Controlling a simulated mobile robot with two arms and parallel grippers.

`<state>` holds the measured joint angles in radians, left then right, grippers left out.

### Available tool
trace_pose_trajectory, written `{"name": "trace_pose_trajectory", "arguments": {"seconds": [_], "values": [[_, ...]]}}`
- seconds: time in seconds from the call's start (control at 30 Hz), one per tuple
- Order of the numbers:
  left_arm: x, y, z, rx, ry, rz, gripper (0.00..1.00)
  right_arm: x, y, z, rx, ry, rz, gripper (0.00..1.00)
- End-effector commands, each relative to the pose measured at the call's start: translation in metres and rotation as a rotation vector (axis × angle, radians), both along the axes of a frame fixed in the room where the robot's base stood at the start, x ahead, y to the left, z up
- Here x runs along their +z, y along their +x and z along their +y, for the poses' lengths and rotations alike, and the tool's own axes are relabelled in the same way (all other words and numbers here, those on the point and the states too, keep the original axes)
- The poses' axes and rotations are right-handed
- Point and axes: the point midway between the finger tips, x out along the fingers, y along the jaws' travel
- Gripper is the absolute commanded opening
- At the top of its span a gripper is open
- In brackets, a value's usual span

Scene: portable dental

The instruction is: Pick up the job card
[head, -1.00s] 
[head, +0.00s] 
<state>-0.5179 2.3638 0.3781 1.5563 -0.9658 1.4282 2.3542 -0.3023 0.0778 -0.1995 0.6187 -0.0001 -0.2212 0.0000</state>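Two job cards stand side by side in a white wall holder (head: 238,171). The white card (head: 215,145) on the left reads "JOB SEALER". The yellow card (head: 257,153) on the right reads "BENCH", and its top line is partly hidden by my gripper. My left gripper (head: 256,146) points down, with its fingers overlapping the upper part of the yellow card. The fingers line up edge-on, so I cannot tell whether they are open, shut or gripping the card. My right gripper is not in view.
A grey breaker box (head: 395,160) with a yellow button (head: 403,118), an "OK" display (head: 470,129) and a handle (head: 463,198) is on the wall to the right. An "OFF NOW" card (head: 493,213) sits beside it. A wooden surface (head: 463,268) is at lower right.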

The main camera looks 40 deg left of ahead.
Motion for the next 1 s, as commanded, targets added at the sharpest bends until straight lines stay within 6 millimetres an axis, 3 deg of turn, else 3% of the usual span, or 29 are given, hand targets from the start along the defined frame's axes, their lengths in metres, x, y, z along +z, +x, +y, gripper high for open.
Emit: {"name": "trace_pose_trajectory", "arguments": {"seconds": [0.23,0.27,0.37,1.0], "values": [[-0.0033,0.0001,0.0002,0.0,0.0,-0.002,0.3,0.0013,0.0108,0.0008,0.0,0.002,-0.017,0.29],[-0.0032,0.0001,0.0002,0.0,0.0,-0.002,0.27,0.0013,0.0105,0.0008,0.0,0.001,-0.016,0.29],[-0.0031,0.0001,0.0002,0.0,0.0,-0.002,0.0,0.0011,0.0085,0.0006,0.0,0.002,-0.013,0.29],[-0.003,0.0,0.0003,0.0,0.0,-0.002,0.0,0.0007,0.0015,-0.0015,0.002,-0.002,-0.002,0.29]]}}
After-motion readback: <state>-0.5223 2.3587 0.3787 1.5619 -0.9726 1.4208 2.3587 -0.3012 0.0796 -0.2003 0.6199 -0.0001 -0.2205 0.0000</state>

◆ ◆ ◆ ◆ ◆ ◆ ◆

▶ [What you will do] Starting with the line that contains "Motion for the", output every line through the end of the listing above, unchanged.

▶ [Exercise response]
Motion for the next 1 s, as commanded, targets added at the sharpest bends until straight lines stay within 6 millimetres an axis, 3 deg of turn, else 3% of the usual span, or 29 are given, hand targets from the start along the defined frame's axes, their lengths in metres, x, y, z along +z, +x, +y, gripper high for open.
Emit: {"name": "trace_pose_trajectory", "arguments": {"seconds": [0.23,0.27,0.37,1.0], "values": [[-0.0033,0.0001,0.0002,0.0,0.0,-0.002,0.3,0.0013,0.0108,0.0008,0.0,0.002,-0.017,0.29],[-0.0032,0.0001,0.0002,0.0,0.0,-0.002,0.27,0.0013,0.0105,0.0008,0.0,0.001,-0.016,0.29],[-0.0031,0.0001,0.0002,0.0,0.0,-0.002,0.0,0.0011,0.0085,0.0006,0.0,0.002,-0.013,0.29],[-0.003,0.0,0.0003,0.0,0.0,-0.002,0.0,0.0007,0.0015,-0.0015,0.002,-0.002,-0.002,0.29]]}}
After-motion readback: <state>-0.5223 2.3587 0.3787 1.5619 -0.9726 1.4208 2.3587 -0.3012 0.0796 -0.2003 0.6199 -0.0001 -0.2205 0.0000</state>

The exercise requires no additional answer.